Pablo Iglesias ha dado la brasa a España entera con la serie televisiva que ha convertido en manifiesto de su partido, Juego de Tronos. Algo nos hizo suponer que este chico no sabía trabajarse las metáforas cuando hace cuatro años, cuando regaló los vídeos de la serie a Felipe VI durante una visita a Bruselas. Hace falta querer equivocarse al regalar un juego de tronos a un Rey tan evidentemente profesional.

El otro partido emergente, Ciudadanos, es más de Borgen, como le oí decir razonablemente a Ignacio Camacho. Es una analogía que forzosamente ha de gustar a Albert Rivera, con una protagonista, Birgitte Nyborg que consigue llegar a Borgen, La Moncloa de Dinamarca para entendernos, habiendo quedado la tercera en las elecciones. Como Ciudadanos en Andalucía en diciembre o en el Ayuntamiento de Madrid el domingo pasado.

El PSOE fue el inventor de estas virguerías.
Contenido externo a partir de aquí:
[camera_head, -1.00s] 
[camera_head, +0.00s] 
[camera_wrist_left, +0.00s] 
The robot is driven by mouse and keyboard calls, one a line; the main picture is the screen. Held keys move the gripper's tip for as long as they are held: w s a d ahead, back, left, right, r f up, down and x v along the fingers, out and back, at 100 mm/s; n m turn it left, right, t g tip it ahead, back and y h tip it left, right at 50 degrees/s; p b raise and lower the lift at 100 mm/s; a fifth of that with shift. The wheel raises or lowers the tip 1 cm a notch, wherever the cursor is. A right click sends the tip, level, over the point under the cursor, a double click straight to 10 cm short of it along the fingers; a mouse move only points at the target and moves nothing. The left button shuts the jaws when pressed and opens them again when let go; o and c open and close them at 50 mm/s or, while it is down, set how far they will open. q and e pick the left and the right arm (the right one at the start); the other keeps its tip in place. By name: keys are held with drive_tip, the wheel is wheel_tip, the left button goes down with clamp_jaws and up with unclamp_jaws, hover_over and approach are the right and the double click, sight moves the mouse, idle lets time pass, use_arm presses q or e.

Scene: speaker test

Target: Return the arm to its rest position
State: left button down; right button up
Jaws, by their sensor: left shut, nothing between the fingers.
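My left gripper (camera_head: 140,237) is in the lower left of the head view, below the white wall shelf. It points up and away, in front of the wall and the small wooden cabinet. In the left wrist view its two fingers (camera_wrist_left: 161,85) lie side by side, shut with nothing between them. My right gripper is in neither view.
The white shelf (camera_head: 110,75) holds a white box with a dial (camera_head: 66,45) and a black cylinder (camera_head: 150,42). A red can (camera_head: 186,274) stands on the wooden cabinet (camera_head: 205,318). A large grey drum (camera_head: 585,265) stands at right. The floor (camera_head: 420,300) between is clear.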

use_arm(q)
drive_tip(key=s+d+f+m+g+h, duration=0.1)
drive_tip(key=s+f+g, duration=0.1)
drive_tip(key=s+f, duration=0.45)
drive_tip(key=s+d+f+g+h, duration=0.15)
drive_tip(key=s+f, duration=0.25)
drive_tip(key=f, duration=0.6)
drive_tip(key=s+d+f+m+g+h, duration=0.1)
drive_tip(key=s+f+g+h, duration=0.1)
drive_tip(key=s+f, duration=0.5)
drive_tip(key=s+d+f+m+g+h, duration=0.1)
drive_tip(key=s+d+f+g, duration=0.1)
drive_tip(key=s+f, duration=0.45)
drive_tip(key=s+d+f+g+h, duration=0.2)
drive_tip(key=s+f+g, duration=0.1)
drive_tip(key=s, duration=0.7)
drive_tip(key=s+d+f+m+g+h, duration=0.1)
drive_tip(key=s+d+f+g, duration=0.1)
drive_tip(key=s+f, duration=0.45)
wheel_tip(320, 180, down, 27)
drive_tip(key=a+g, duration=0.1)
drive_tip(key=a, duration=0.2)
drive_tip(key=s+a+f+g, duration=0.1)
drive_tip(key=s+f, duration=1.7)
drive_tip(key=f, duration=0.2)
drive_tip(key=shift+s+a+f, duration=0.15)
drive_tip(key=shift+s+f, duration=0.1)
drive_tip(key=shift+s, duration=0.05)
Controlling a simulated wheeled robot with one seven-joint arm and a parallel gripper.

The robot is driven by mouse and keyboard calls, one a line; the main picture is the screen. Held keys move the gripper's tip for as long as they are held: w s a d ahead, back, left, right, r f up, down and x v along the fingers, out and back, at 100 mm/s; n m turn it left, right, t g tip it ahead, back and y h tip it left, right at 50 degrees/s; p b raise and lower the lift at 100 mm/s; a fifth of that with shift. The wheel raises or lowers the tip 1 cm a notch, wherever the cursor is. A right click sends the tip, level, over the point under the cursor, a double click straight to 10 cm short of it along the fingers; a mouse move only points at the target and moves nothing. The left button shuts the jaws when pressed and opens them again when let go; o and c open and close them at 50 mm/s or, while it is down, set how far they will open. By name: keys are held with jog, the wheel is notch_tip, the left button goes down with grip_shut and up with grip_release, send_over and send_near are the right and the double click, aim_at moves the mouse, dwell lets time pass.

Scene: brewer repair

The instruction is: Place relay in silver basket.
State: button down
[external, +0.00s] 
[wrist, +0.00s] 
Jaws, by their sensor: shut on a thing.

Apoyó al tercero en Cantabria (PRC) en contra del primero (PP). El resultado natural es que ‘Revilluca’ ha sido el más votado y el PSOE ha pasado a ocupar la tercera plaza. Ahora proponen a Ciudadanos un cambio de cromos: ellos votan a Villacís para alcaldesa de Madrid y los diputados naranja votan a Gabilondo para la Comunidad.

Es una operación complicada, también en lo conceptual. Ángel Gabilondo había prometido reimplantar el impuesto sobre sucesiones y donaciones, gozosamente apartados del horizonte fiscal de los madrileños. No creo que el programa fiscal de Ciudadanos vaya a ser tan maleable.